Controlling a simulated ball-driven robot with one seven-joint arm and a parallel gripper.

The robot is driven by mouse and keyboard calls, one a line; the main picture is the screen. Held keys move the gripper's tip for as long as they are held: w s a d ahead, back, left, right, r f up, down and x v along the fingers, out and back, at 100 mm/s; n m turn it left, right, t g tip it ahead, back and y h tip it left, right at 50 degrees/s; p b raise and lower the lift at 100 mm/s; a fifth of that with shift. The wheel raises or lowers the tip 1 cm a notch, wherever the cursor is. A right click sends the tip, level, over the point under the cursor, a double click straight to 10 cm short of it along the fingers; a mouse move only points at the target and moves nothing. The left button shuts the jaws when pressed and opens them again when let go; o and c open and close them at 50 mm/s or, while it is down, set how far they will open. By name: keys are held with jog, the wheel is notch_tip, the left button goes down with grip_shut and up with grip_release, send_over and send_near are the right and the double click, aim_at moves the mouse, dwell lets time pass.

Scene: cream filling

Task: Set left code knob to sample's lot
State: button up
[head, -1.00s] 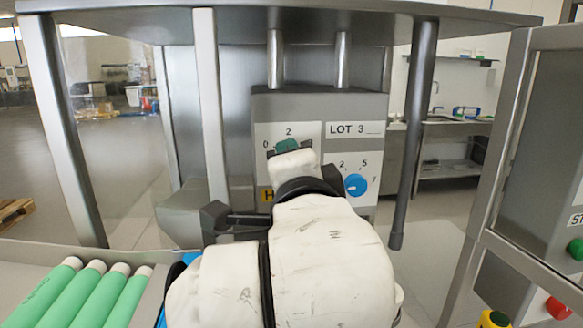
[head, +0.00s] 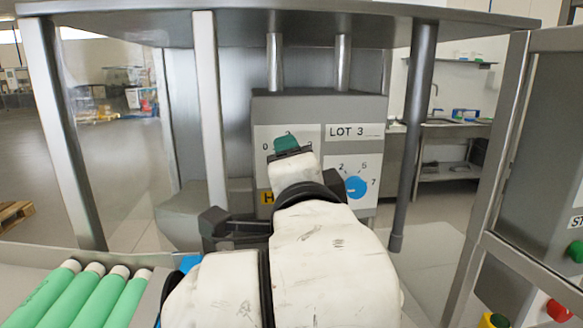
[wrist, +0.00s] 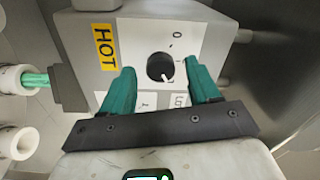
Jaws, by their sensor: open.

****

Directions for this task: Output an exact copy of the material, with the pictures removed.

Finished exercise:
Controlling a simulated ball-driven robot with one seven-joint arm and a parallel gripper.

The robot is driven by mouse and keyboard calls, one a line; the main picture is the screen. Held keys move the gripper's tip for as long as they are held: w s a d ahead, back, left, right, r f up, down and x v along the fingers, out and back, at 100 mm/s; n m turn it left, right, t g tip it ahead, back and y h tip it left, right at 50 degrees/s; p b raise and lower the lift at 100 mm/s; a fifth of that with shift. The wheel raises or lowers the tip 1 cm a notch, wherever the cursor is. A right click sends the tip, level, over the point under the cursor, a double click straight to 10 cm short of it along the fingers; a mouse move only points at the target and moves nothing. The left button shuts the jaws when pressed and opens them again when let go; o and c open and close them at 50 mm/s or, while it is down, set how far they will open. By name: keys are held with jog, the wheel is notch_tip, the left button goes down with grip_shut and up with grip_release, send_over and send_near are the right and the double click, aim_at moves the mouse, dwell lets time pass.

Scene: cream filling

Task: Set left code knob to sample's lot
State: button up
[head, -1.00s] 
[head, +0.00s] 
[wrist, +0.00s] 
Jaws, by their sensor: open.

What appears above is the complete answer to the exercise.